What has driven performance in 1QFY15?
  • Although better off than the 8% YoY growth in loan book in FY14, Kotak Bank continued to lag its peers in terms of balance sheet expansion in 1QFY15. The bank has been very cautious in its balance sheet growth and network expansion in recent quarters. This was because it intended to keep borrowing and operating costs under tight leash. Both loan and deposit growth came in lower than the sector average and well below the rates clocked by its peers. Most of the growth, however, has come on the back of growth in the corporate segment, while the retail segment de-grew by 2.7% in 1QFY15. While home loans grew by 12% YoY, small business and personal loans grew by 24% YoY. The bank also has enough capital headroom to grow its loan book although the management believes that growth may continue to remain moderated in the near term. Deposit growth at 17.1% YoY, was helped by the growth in CASA (low cost deposits), up 25.7% YoY. CASA as a share of total deposits went up from 28.9% in 1QFY14 to 31% in 1QFY15.

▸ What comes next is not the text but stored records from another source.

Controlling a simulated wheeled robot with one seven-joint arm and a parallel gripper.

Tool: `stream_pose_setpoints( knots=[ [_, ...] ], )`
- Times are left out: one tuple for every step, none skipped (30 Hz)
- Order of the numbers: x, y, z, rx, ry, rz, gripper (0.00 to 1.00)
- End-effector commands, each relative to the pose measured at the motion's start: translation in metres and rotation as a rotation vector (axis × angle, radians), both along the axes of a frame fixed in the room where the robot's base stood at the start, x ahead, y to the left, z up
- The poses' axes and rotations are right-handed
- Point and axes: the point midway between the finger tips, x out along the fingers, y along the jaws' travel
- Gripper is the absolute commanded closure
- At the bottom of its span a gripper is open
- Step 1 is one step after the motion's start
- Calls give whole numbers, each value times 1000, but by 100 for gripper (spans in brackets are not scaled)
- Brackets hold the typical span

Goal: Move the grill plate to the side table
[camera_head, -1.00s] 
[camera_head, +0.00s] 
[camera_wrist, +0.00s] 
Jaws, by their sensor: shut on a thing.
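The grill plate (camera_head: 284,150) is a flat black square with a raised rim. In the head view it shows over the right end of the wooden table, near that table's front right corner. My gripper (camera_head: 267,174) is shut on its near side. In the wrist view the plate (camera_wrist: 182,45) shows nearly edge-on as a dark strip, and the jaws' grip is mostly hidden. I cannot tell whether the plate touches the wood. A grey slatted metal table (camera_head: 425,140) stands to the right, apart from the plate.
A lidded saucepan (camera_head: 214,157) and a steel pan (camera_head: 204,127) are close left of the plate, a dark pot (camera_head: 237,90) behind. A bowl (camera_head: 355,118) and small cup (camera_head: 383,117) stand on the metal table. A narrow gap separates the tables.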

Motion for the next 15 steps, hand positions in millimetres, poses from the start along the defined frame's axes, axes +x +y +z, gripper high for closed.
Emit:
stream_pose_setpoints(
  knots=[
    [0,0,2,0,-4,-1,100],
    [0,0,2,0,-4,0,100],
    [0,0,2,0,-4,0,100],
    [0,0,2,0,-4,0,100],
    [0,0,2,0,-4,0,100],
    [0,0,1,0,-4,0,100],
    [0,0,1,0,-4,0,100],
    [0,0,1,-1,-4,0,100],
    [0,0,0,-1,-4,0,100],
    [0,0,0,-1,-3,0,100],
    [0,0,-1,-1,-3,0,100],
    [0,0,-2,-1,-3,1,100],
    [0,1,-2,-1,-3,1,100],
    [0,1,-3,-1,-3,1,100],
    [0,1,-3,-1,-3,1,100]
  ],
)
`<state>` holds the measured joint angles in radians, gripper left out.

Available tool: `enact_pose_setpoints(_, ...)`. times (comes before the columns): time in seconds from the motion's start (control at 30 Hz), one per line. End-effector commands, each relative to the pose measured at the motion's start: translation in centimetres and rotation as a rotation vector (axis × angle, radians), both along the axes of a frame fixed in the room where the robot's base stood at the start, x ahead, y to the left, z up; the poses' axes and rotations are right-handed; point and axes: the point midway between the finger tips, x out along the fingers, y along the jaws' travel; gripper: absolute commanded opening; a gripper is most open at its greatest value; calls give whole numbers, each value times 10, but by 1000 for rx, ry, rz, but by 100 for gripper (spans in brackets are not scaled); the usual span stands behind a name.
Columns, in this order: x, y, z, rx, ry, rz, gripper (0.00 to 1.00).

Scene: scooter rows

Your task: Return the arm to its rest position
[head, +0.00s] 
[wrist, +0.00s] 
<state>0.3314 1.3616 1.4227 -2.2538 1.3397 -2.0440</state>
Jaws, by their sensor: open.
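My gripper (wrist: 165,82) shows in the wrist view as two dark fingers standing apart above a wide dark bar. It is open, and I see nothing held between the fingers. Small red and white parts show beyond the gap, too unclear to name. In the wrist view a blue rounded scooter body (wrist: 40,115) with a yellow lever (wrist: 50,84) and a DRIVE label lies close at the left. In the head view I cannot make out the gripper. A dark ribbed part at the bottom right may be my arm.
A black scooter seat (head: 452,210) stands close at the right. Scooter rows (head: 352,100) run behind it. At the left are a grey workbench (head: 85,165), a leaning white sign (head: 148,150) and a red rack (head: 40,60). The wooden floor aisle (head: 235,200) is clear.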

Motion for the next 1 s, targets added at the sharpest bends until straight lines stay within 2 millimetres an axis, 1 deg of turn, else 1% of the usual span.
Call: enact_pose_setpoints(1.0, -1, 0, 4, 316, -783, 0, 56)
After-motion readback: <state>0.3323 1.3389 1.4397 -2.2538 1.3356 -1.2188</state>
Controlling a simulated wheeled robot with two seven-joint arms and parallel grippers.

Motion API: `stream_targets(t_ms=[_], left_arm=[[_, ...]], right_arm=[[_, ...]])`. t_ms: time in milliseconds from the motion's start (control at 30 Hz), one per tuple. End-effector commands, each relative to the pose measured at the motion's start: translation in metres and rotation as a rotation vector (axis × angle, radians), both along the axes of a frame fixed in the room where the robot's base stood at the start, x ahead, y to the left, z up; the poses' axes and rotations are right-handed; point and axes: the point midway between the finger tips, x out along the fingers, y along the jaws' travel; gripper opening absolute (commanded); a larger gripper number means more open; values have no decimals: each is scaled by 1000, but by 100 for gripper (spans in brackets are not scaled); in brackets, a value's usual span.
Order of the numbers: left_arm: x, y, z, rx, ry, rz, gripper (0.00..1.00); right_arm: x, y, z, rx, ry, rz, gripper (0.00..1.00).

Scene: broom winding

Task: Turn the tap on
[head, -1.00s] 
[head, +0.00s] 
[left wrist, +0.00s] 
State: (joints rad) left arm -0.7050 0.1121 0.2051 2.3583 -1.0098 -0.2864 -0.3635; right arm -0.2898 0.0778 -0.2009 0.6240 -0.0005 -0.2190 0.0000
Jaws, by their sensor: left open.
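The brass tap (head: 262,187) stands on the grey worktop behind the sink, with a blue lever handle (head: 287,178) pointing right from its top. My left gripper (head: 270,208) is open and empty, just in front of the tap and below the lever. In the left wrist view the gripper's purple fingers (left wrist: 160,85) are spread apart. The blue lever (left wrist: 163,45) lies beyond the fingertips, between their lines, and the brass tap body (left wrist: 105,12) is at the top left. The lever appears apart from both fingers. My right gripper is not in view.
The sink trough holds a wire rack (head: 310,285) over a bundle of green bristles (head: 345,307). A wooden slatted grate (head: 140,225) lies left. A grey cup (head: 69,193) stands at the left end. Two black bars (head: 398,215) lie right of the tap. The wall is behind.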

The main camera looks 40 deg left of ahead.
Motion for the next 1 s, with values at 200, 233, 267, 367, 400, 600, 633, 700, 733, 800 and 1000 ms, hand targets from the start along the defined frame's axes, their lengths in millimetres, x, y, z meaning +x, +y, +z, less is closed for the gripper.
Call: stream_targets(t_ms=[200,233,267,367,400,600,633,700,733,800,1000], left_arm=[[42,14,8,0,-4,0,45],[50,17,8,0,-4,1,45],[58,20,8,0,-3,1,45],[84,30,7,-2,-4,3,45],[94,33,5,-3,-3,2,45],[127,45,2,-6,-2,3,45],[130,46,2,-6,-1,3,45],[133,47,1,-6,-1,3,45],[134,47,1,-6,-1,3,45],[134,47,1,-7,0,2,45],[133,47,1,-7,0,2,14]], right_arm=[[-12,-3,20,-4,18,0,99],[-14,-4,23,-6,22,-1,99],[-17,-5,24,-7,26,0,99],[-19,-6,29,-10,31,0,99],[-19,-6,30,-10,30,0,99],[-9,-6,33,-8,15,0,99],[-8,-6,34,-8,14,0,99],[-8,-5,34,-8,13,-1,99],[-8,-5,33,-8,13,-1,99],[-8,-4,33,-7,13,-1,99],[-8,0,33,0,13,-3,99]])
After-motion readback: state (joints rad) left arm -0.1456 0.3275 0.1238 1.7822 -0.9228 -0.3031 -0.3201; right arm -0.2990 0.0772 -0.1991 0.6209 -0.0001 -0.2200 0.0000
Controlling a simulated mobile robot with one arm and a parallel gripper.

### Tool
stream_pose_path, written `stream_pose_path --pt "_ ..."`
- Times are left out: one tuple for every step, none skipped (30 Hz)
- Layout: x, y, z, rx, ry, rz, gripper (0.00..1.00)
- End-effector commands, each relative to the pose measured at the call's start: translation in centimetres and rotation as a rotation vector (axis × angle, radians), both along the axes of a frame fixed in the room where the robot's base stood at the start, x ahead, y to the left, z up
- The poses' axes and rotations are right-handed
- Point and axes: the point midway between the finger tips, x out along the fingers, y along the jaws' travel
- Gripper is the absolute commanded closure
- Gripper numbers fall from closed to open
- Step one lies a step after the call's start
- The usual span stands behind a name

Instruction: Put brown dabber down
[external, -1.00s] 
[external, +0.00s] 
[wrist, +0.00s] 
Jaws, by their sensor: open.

    Cautious bank balance sheet growth
    (Rsm) 1QFY14 % of total 1QFY15 % of total Change
    Advances  505,390   569,220   12.6%
    Retail  244,300 48.3% 237,600 41.7% -2.7%
    Corporate  261,090 51.7% 331,620 58.3% 27.0%
    Deposits  524,540   614,070   17.1%
    CASA  151,500 28.9% 190,370 31.0% 25.7%
    Term deposits  373,040 71.1% 423,700 69.0% 13.6%
    C/D ratio 96.3%   92.7%    

  • Thanks to better growth in CASA relative to term deposits and a lower proportion of bulk deposits, the bank's net interest margins (NIMs) moved up to 5.1% in 1QFY15, higher than sector average. The bank has been able to nearly double its savings account base within 24 months, by offering 6% interest on the accounts. It added 1.6 lac customer accounts during 1QFY15 with the average cost of savings accounts being 5.5%. The savings balance increased 37% YoY. Since the accounts have replaced costly term deposits, they have had a benign impact on the net interest margins (NIMs) as well.

  • Kotak Bank has been able to grow its fee income base by 37% YoY in 1QFY15. The proportion of fee to total income remained stable at around 18%. However, the treasury losses (on account of amortization of mark to market losses, as against transfer to HTM bucket) curbed the growth in other income in 1QFY15. The bank had booked losses of 1.7 bn out of total losses of Rs 1.9 bn until March 2014. The remaining losses will be recognized during FY15.

  • Kotak Bank has managed to contain the slippages over the past few quarters. During 1QFY15, the bank's gross and net NPAs remained stable on YoY basis at 1.6% and 0.8% respectively. The banking entity's standalone net NPAs remained stable at around 1%. Total restructured loans classified as standard assets were at 0.02% of gross advances at the end of 1QFY15. Although Kotak Bank's asset quality has been reasonably healthy over the past 4 years, the risk of slippage cannot be completely ruled out. The bank remains susceptible to NPA risks in CV segment as well.

  • Profit from such recovery of stressed assets acquired, on an average; formed 7% of Kotak Bank's other income (net of insurance income) over the past 4 years.
What to expect?
At the current price of Rs 945, the stock is valued at 2.5 times our estimated FY17 adjusted book value. Despite a comfortable capital base, the bank is not targeting aggressive growth in loan book or fee income. The bank has yet to recognize some MTM losses over the next few quarters. This will impact near term profitability. The stock breached our target price of Rs 260 on 18th June 2014. The stock has gained 29% since we recommended it in May 2013.

While bank continued to sustain a good performance on the margin and asset quality front in FY14, its balance sheet growth has come in substantially lower than that of its peers over the last few quarters. Even if we are to assume that Kotak Bank's growth rate will get normalized by the end of FY15, the current valuations seem to factor in most of the medium term upsides. As per our revised estimates, the stock can hardly offer an average annual return of about 6-7% from current levels. We therefore recommend investors to Sell the stock and book profits.